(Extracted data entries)
## begin
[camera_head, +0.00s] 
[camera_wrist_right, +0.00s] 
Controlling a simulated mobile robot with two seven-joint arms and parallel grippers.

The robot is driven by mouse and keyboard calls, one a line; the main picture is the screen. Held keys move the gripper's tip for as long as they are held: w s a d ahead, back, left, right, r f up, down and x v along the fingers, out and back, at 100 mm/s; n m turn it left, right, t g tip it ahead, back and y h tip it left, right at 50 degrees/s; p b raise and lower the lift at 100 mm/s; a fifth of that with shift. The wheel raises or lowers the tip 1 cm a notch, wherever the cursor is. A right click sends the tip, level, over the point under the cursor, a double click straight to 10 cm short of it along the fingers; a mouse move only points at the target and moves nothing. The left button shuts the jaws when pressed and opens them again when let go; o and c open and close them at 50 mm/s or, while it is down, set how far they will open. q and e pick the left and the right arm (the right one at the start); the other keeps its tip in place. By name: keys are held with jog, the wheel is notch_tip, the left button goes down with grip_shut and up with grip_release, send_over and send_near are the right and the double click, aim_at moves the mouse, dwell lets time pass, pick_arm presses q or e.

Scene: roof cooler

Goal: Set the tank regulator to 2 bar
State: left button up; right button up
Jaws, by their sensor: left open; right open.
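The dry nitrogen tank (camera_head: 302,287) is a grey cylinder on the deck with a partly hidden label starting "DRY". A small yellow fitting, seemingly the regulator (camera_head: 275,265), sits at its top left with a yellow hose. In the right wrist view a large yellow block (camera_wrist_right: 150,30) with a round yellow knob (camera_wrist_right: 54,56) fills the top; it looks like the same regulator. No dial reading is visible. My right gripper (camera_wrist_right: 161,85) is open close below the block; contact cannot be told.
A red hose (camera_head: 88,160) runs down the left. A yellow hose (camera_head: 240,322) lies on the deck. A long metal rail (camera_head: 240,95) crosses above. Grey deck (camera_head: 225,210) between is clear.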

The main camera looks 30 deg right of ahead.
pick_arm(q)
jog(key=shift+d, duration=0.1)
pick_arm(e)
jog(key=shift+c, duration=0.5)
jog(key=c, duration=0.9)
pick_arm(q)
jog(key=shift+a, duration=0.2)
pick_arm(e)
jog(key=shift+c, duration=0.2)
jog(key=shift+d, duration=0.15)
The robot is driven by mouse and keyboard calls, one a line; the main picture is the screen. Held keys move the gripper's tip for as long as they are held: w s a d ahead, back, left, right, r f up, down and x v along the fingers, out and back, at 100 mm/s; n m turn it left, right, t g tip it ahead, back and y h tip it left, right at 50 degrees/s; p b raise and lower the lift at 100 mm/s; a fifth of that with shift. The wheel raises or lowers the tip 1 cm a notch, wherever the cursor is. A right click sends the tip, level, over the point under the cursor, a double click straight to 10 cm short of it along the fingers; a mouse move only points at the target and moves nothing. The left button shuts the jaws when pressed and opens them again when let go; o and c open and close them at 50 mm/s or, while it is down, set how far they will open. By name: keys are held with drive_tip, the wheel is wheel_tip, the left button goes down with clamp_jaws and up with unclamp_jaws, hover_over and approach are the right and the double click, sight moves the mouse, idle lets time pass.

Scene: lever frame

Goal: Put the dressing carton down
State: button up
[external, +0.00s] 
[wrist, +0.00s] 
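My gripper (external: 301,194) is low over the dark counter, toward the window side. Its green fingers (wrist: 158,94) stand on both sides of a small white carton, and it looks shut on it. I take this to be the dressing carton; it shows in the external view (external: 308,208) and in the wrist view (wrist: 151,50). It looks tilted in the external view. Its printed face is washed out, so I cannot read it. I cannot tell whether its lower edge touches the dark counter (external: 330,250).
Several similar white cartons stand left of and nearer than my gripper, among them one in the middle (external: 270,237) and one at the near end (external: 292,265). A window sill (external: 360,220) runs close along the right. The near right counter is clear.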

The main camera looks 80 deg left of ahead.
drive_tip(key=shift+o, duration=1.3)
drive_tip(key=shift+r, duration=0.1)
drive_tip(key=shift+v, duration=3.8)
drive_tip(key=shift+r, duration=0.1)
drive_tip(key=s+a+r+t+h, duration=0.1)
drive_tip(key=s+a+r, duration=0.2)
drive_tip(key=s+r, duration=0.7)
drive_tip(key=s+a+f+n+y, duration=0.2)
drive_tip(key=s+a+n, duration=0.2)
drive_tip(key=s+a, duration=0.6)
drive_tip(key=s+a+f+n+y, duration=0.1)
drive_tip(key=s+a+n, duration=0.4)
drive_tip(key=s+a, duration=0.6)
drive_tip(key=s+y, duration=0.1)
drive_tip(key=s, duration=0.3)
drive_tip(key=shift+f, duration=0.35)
## end
## begin
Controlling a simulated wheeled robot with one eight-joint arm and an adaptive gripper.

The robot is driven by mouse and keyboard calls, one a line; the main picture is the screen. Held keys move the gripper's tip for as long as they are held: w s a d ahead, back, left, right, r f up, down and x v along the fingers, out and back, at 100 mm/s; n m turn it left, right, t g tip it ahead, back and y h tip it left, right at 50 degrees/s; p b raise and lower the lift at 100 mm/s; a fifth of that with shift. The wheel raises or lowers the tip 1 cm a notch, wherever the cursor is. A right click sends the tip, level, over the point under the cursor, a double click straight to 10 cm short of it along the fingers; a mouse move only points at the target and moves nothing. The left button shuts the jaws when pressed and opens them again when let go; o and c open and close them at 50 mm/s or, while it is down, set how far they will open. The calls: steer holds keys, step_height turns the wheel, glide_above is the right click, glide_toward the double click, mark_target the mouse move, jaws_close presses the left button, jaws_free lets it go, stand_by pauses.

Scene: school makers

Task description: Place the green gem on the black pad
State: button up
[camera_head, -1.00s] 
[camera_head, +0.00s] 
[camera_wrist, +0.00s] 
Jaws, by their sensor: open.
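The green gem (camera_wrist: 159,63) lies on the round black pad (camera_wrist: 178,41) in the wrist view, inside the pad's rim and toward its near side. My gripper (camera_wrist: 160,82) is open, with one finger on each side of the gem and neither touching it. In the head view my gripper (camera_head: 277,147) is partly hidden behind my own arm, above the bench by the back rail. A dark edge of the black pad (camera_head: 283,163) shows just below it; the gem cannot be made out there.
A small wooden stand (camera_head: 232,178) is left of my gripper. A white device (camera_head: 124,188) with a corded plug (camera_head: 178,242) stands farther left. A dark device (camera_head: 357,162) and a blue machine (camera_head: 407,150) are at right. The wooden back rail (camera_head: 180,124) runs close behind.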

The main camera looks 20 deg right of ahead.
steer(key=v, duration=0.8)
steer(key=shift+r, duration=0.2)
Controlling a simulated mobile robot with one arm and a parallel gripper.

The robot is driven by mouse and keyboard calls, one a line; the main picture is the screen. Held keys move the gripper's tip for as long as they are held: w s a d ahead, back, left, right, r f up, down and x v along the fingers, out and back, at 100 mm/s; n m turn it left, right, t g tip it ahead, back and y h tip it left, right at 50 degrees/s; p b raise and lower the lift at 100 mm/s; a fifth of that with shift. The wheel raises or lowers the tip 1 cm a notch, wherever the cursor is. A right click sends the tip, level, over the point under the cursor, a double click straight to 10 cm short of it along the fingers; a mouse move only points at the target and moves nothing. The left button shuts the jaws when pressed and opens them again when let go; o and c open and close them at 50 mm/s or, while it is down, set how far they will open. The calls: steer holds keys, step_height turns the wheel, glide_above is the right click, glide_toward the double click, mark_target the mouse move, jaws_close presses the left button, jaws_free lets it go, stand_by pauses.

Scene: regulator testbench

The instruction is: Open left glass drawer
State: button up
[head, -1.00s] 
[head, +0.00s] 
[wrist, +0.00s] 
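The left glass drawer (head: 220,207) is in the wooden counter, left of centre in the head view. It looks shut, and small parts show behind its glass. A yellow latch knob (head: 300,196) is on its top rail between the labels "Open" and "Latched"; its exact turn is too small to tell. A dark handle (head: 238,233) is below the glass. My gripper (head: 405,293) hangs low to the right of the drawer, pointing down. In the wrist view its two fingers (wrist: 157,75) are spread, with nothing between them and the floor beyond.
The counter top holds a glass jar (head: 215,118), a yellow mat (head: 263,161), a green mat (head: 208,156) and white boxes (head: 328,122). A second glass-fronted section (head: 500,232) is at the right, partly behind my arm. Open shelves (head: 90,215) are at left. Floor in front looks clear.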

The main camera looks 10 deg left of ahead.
## end
## begin
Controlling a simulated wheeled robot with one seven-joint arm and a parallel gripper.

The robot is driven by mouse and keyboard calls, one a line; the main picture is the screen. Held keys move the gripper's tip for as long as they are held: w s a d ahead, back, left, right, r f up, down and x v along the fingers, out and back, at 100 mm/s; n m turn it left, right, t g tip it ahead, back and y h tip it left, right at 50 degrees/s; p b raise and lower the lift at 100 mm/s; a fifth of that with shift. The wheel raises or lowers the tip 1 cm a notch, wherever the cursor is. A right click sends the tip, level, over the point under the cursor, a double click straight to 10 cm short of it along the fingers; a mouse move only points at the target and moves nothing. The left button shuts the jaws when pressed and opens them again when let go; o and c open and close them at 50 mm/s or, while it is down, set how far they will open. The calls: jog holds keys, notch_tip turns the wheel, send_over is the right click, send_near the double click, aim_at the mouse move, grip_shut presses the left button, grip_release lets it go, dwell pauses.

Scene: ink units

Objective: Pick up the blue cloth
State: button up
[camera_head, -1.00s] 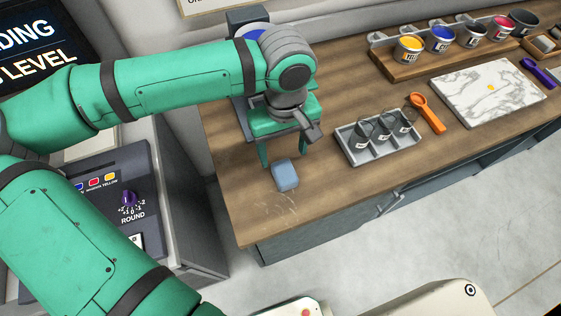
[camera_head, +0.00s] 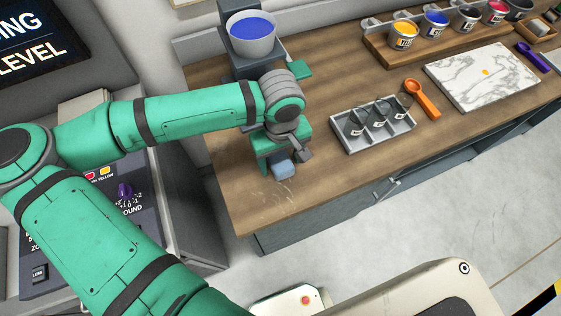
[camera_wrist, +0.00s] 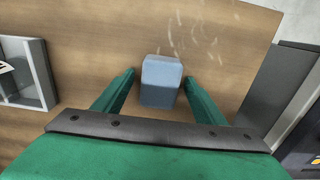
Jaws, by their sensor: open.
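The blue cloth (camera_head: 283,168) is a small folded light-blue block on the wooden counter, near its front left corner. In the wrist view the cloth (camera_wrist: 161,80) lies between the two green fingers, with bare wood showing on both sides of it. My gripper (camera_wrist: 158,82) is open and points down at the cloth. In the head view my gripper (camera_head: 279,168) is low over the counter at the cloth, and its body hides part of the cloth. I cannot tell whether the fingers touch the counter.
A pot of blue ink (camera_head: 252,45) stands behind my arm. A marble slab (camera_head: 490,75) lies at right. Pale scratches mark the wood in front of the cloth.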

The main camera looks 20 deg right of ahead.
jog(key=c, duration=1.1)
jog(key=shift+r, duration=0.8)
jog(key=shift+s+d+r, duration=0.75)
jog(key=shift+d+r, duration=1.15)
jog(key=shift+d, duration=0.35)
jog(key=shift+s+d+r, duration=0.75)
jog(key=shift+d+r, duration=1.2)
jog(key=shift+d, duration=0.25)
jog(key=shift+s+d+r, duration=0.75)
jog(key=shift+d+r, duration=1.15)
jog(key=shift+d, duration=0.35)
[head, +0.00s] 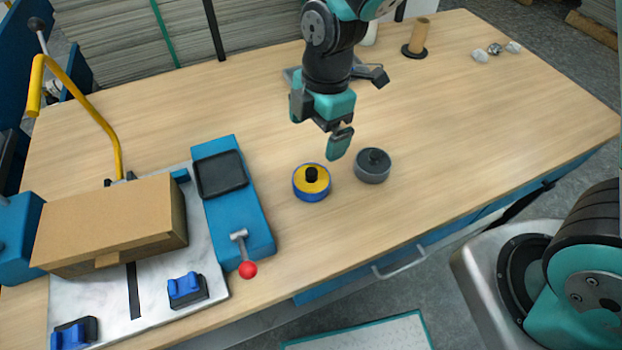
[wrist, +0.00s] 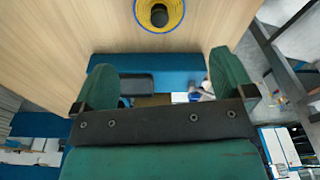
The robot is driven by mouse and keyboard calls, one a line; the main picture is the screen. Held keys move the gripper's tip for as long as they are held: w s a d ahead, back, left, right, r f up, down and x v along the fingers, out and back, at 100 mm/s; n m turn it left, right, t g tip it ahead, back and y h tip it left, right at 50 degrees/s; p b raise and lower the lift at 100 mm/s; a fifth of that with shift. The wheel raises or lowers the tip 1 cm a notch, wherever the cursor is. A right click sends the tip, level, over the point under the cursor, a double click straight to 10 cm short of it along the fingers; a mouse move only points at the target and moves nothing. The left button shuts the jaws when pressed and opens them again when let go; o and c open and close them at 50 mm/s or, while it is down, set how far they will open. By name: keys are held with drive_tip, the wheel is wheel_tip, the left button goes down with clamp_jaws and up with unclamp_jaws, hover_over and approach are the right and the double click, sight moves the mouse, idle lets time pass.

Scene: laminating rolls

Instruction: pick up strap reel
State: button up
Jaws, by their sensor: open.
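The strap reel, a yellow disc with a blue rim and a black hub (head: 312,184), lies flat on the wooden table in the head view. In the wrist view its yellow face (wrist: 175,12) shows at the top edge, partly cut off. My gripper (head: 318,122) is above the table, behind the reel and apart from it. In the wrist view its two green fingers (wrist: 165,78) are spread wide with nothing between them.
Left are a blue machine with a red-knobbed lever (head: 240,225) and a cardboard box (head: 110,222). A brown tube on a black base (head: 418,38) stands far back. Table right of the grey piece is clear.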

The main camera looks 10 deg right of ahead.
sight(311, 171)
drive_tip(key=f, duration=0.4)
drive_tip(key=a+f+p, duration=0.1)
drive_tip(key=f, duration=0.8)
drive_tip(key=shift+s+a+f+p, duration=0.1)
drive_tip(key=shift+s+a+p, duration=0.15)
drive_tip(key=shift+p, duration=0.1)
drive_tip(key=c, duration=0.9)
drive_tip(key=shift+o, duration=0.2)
## end
What to produce: Looking at the records above, report how many lines contain the word "wheeled". Answer with the number only.

The output: 2